Current setup:
Most recent intel architectures today have non-inclusive L3 cache where each slice (+CHA) includes a "snoop filter" that contains the location information an L3 directory would have provided if it were inclusive (This design choice is likely to avoid coherence messages taking over mesh bandwidth). Most also enable "memory directories" by default, which can be used to filter remote snoops or otherwise change the timing properties of the local and remote portions of the coherence transaction.
When a memory location belonging to a different socket is accessed, the RFO is directly sent to the QPI/UPI ring and not L3+CHA. Cores copy the Source Address Decoder (SAD) registers that L3 maintains, these registers determine which NUMA node is responsible for the physical address. Once the RFO reaches the home agent responsible, it decides if snoops must be sent to other sockets/cores and respond back to the caller (can do this in parallel). There is also OSB that let's L3 do speculative snooping if bandwidth is available.

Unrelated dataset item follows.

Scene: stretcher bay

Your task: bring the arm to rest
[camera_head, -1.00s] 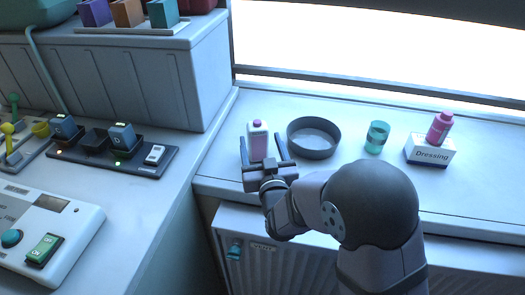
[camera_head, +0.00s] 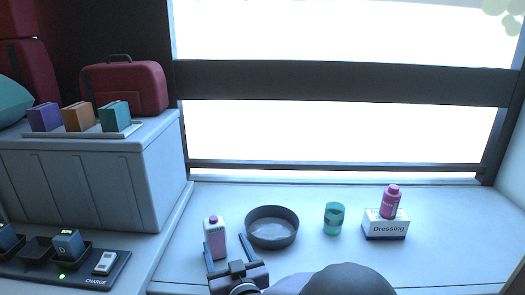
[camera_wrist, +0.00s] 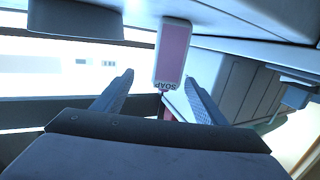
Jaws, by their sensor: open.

The "memory directory" is one or more bits located with the cache line data in DRAM that indicate whether another coherence domain might have a modified copy of the cache line.

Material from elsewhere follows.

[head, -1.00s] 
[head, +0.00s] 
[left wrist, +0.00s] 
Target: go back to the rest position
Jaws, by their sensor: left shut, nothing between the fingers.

These bits aren't updated for loads from local cores/cache because L3/CHA will track that.
After a write back invalidation of a M state cache line, the memory directory bit is cleared since only one L3/CHA can have the cache line in M state.
Intel DC PMEM,
From, Intel® 64 and IA-32 Architectures Optimization Reference Manual Section 2.1.31
(I suppose in memory mode, although they don't specify it in the section)
On systems with multiple processors, a directory is used for cache coherence. This directory is implemented as a distributed in-memory directory, with the coherence state of each cache line stored in metadata within the line itself in memory.

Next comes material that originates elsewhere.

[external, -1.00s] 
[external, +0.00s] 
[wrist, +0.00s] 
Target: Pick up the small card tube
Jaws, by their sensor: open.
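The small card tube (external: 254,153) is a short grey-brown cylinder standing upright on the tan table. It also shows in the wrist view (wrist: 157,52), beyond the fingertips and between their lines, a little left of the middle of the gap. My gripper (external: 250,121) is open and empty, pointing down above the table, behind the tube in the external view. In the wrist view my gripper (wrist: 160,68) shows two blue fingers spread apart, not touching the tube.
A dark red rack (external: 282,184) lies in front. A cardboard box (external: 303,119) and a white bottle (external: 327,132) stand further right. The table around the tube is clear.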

In cases where there are cores in different processors repeatedly reading the same set of lines in the Intel Optane DC Persistent Memory Module, there will be several writes to the Intel Optane DC Persistent Memory Module recording the change in the coherence state each time.
This indicates PMM uses memory directories.
These writes are called “directory writes” and tend to be random in nature. As a result, several of these writes can lower the effective Intel Optane DC Persistent Memory Module bandwidth that is available to the application.
Would normal DRAM also suffer from random directory writes in a similar setup?
Or does it not matter in DRAM which has a write b/w of 48GB/s while PMM has only ~2.3GB/s (1)?
Why does PMM need to use directory coherence protocol when the DRAM 'memory directory' exists?
Optane DC Persistent Memory Module may be accessed by different threads, and if these kind of patterns are observed, one option to consider is to change the coherence protocol for Intel Optane DC Persistent Memory Module regions from directory-based to snoop-based by disabling the directory system-wide.
Would RDMA requests to remote PMM need to go through remote DRAM as well?